The MLA for Steinbach says he thinks that a single budget can paint a picture of what is to come for the next four years.

Kelvin Goertzen is referring to the first provincial budget delivered Tuesday by the NDP government. Goertzen says if it is a sign of things to come, then Manitobans can expect a rising deficit with no strategy for economic growth.

"From what was released in the budgetary documents on Tuesday, what is clear is that we're going back to a time of very, very significant budgetary deficits," he says.

Goertzen notes that at the end of the last fiscal year, there was a $250 million surplus in Manitoba. He says Budget 2024 projects an $800 million deficit.

"That's about a billion dollar swing," he explains. "And that's if they can stay within their budget and most NDP governments don't."

Goertzen says certainly this budget presents some tax increases for Manitobans. Specifically, he says some homeowners will now be paying more on their property tax bill, as a result of the Homeowners Affordability Tax Credit. 

"And likely there's more of that to come," he suggests. 

But Goertzen says probably what is most concerning is that this budget presents no strategy for economic growth. He says at the end of the day, if you are not growing your economy and are running a deficit, then taxes will need to go up. 

"We've seen that with previous NDP governments, and it looks like that's the path we're heading down," he adds.

Goertzen says Budget 2024 made very little mention of the southeast.
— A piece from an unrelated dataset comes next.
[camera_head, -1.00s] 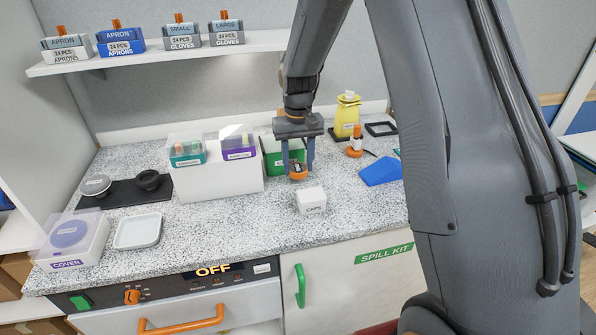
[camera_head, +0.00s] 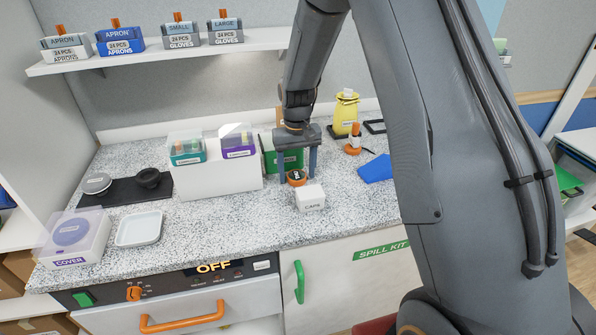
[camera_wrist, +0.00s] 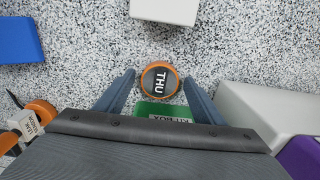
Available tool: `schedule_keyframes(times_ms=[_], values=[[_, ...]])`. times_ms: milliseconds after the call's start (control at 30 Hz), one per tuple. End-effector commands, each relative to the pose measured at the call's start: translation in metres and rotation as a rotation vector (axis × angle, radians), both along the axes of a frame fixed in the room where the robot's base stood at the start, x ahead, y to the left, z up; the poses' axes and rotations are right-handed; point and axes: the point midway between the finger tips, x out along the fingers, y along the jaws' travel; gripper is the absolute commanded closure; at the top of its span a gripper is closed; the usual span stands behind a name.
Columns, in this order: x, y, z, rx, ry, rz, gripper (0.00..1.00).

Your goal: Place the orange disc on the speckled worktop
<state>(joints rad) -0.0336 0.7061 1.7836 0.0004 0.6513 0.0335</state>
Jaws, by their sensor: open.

He notes it includes a very small increase in funding for municipalities, though not at the rate of inflation. And, with little said about specific projects in the southeast, Goertzen says he is hopeful that more details might be released in the coming weeks. 

"It did look like the southeast in particular was omitted in terms of a lot of the budgetary announcements," he adds. 

On a positive note, Goertzen says he was pleased to hear that additional funding will be made available for prenatal care for couples struggling to have a family. 

"So, infertility tax credits and support," says Goertzen. "I think that's important for those who are struggling to have a family."

Meanwhile, Goertzen says the $800 million deficit in Budget 2024 is something you might see in a year with major flooding, forest fires, or other natural disasters. He notes it points towards a government that will run large deficits.

"I think my criticism is if you are not going to grow the economy then that leaves all of the burden on the backs of Manitobans to pay the difference," notes Goertzen. "And I don't think that Manitobans by and large have a lot of extra money to pay the difference."